KEKUATAN UANG DAN PROFESIONALISME

Posted by mochihotoru | Posted in , , , | Posted on 8:01:00 PM

Semula banyak orang berharap kepastian hukum di Indonesia akan segera terwujud seiring dengan terbentuknya pemerintahan baru yang diharapkan lebih baik dari sebelumnya. Sayangnya harapan itu semakin jauh dari kenyataan. Eforia reformasi dan demokrasi banyak disalahartikan masyarakat sebagai boleh berbuat apa saja. Tuntutan terhadap penegakan hak asasi manusia membuat aparat penegak hukum tidak berani berbuat menertibkan pelanggaran di tengah masyarakat, dan di pihak lain keinginan menegakkan pemerintahan yang berwibawa yang memisahkan antara legislatif, eksekutif dan yudikatif, bisa membuka peluang munculnya kasus hukum kontroversial.

Dunia hukum Indonesia setahun terakhir heboh oleh demikian banyaknya perkara besar dan menarik perhatian yang dimenangkan para terdakwa. Sebutlah di antaranya perkara Nurdin Halid, Tommy Soeharto, Beddu Amang, Arifin Panigoro, atau yang terakhir Joko S Tjandra. Tiga yang disebut terakhir bebas di putusan sela.

Reaksi yang muncul cukup seru. Sebagian teoritisi dan praktisi hukum spontan menyatakan bahwa bebasnya para terdakwa tersebut, merupakan simbol buruknya kualitas penegakan hukum, sehingga kalau muncul isu dugaan suap dan asumsi kian merebaknya ‘mafia’ peradilan, cukup beralasan. Teoritisi lainnya terus terang menyatakan ketidaksenangannya terhadap sebagian kecil pengacara yang terkesan kurang memiliki nurani sehingga bersedia mati-matian membela terdakwa perkara korupsi.

Beberapa ahli hukum seperti Prof Dr Achmad Ali dari Universitas Hasanuddin dan Dr Hamid Awaluddin menyatakan, para advokat Indonesia seyogianya tidak menutup mata terhadap kejahatan para koruptor. Ada baiknya advokat memilah-milah, mana yang patut dibela, mana yang sepantasnya dibiarkan berhadapan dengan jaksa, dan dihukum—bukannya memilah mana klien yang paling banyak duitnya atau mana yang popular atau mana yang orang Cina.

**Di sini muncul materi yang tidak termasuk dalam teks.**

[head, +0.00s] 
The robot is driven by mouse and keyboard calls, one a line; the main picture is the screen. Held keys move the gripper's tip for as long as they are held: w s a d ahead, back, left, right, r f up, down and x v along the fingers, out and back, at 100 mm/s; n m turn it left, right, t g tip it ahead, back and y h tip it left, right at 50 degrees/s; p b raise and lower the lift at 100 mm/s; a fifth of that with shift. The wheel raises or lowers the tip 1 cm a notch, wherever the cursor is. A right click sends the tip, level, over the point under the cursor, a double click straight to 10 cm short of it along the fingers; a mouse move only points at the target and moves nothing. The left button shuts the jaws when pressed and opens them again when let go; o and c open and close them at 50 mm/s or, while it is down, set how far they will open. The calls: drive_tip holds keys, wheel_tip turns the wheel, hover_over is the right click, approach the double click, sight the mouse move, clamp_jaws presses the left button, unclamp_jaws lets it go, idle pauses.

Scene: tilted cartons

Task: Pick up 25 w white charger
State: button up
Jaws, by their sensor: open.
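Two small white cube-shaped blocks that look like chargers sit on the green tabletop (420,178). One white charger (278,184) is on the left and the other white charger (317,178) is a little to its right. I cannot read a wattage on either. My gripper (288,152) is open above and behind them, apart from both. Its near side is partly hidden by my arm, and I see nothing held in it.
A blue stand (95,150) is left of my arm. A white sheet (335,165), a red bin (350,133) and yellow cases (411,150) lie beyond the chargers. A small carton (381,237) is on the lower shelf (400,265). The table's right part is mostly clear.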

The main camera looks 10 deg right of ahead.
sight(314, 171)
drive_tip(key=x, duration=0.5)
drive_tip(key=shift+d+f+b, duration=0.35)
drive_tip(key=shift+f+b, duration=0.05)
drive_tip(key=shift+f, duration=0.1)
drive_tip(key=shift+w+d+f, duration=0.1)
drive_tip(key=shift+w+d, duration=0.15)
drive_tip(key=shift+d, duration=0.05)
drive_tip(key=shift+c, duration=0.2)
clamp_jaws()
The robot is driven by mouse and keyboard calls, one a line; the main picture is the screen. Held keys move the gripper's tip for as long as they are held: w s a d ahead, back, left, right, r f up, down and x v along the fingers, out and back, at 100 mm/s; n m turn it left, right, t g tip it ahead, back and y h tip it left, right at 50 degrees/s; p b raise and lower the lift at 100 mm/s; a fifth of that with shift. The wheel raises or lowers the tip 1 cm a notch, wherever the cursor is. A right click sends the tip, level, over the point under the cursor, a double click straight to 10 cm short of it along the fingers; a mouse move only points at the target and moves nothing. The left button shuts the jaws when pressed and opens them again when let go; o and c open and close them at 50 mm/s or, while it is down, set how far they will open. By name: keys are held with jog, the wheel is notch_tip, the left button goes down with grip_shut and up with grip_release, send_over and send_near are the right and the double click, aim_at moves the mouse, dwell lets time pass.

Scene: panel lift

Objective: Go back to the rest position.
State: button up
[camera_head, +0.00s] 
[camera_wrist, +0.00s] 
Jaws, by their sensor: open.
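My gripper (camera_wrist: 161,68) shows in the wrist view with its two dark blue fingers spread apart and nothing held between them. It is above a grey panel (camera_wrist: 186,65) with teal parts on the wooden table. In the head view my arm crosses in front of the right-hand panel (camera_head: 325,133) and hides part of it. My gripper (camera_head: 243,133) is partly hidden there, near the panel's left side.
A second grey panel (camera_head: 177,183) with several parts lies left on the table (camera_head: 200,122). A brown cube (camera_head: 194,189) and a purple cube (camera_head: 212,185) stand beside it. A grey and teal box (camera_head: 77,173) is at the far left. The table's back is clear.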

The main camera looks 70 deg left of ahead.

http://www.primaironline.com/images_content/20090704DEWI%20KEADILAN.jpg

Semestinya pula, advokat membiarkan nuraninya berbicara—tentunya atas nama kebenaran, bukan kemenangan. Sehingga dengan nurani itu, advokat tahu bahwa kliennya orang baik-baik atau tidak baik. Kalau orang tidak baik, tutur Hamid Awaludin, tetap mesti dibela, tetapi para advokat tidak perlu mati-matian menutupi kejahatan kliennya. “Malah ada yang cenderung memutarbalikkan fakta; kliennya penjahat besar tetapi disebut seperti malaikat baiknya,” ungkap Hamid.

Terlepas dari beberapa perkara di atas, menurut Hamid, terdapat sejumlah pengacara yang ia duga menggunakan kekuatan uang untuk memenangkan perkara. Ada pengacara yang bisa menyodorkan apa saja kepada para oknum hakim dan oknum jaksa. Si oknum jaksa “disodori” uang agar tuntutannya tidak terlampau tinggi. Sedang si oknum hakim “disuap” agar hukuman si terdakwa tidak berat. Kalau bisa sih bebas. Para penyogok ini, secara diam-diam merangsang oknum jaksa dan oknum hakim “bersinergi” agar terdakwa memperoleh hukuman seringan-ringannya. Menariknya, para pelaku “sinergi” tidak hirau terhadap kalimat pertama di setiap putusan yakni, demi keadilan berdasarkan Ketuhanan Yang Maha Esa. Yang penting, mereka memperoleh fulus amat besar, yang bisa menjamin kehidupan ekonomi keluarganya.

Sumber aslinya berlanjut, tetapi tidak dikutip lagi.